NCRG cites Dr. Charles O’Brien, a contributor to the DSM-5:

According to Dr. Charles O’Brien, chair of the Substance-Related Disorders Work Group for DSM-5, brain imaging studies and neurochemical tests have made a "strong case that [gambling] activates the reward system in much the same way that a drug does."

A Basic Conflict of Interest

The pathological gambler is to a casino as an alcoholic is to a bar. They become the best of customers – sitting for hours at a time, with little interest in food or distracting entertainment, and they gamble. Sometimes, they gamble until they run out of money and can’t get any more – until they can’t write any more checks and until their credit card limit is exhausted. But the irony is that the casino is supposed to intervene when they detect such a person.

That’s right. We expect the casino to ban their most valuable type of customer. A customer so loyal they’ll spend their last nickel, go home broke and still come back for more as soon as possible.

The Black List

Problem gamblers can bar themselves from casinos. Often, as part of a treatment program, a gambler will sign up to have him or herself put on a black list. Once on, the gambler cannot get removed until a set time period has passed – usually three to five years. This is good when it works. The lists aren’t necessarily shared across establishments, and only rarely will a self-banning in one state transfer to another.

Still, the black list is a good idea. And if casinos really wanted to address the problem of pathological gambling, they’d be quick to spot these players and offer help, perhaps even blocking them from a return visit. But do they?

An Insider's Report

In a recent re-airing of a 2012 report, National Public Radio’s ”This American Life” covered the story of a problem gambler who was loaned (over six markers) a total of $125,000. They sued her and won not only the gambling debt but also damages for a total judgment of $500,000. Her only defense was that the casino knew she was addicted and encouraged her to keep playing – well past her means to pay.

The victim talked about casinos calling her at home, fighting with one another to get her “business.” She says she came to dread the calls, knowing they would trigger another round of the addiction cycle.

The casinos claim they operate like any business and they don’t support pathological gambling.

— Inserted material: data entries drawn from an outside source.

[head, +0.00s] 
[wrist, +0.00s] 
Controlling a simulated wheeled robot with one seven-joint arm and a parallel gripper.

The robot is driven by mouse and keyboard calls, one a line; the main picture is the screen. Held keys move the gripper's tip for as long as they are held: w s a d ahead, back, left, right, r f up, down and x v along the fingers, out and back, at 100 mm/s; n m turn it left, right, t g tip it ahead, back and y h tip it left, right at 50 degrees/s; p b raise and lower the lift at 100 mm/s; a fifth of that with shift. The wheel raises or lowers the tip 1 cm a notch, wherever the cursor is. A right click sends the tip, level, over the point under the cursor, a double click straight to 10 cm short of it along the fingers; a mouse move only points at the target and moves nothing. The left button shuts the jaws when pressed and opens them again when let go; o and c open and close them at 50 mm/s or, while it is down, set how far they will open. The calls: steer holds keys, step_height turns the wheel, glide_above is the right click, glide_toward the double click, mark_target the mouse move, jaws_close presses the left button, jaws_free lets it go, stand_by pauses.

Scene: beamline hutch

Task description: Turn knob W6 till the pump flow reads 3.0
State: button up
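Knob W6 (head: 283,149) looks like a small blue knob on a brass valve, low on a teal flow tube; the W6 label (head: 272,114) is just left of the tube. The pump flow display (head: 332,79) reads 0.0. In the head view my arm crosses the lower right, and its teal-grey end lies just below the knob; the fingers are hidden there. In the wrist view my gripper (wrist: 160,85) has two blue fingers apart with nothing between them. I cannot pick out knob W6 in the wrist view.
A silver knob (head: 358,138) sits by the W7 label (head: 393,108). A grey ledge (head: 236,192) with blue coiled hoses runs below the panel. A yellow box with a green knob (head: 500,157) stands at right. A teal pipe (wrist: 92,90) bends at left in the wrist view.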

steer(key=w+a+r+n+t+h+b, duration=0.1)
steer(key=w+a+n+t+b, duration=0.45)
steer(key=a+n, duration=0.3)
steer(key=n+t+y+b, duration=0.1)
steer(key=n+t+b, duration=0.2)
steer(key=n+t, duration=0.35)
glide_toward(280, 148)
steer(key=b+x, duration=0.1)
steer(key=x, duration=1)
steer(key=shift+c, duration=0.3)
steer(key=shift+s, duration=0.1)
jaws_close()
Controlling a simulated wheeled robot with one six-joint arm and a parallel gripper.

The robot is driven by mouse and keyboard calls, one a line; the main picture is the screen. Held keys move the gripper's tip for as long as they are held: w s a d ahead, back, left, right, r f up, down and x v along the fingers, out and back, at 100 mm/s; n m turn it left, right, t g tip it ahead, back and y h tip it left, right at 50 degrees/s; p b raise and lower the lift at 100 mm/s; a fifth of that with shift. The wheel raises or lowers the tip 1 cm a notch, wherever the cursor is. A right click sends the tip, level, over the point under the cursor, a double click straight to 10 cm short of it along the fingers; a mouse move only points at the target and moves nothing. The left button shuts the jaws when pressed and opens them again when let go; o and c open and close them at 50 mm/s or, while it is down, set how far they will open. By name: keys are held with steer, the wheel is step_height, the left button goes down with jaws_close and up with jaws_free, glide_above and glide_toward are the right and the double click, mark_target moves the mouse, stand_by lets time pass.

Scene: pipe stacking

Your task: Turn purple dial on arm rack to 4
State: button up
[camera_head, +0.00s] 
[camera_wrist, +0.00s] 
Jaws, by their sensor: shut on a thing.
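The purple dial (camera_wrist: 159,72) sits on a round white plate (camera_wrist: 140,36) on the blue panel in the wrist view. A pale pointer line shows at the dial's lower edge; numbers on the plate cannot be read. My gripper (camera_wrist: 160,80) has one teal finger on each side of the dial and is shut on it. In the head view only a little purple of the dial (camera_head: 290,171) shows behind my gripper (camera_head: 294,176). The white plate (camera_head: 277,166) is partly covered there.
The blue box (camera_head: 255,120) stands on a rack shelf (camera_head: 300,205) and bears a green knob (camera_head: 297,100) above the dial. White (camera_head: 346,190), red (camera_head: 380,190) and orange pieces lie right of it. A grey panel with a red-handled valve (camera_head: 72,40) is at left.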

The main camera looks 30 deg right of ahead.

But the radio show host interviewed one of the pit bosses and got a different story:

Sarah Koenig: [talking to a pit boss who worked at Caesars Palace in Las Vegas]: Did you ever serve gamblers that you knew personally, that you knew or suspected that they were addicted?
Kristian Kunder: Yes… There's a lot of people that come through who are obvious, obvious. I've seen players gambling. And I could go home, come to work the next night, they're still there in their same clothes, in the same seat.

Sarah Koenig: So when he [the casino spokesperson] says, "Our objective is to try to identify addicted gamblers as best we can and encourage them to seek treatment and help," that's not true?
Kristian Kunder: Not one bit. Not the slightest part. In no way. The only time they'll approach a player is if they're suicidal or something like that.

Is it a case of the fox watching the hen house? Perhaps. Plainly, there’s a lot of money to be made serving problem gamblers. With 1 to 3 percent of U.S. adults thought to be problem gamblers, the potential profit is huge. And 48 of our 50 states have some form of it available. (Stats here.)

As long as casinos remain immune from lawsuits, nothing will change. Bars can be sued when they serve alcohol to a drunk, but a casino cannot be successfully sued for bankrupting one of its clients – even when they should have known they had a gambling addiction.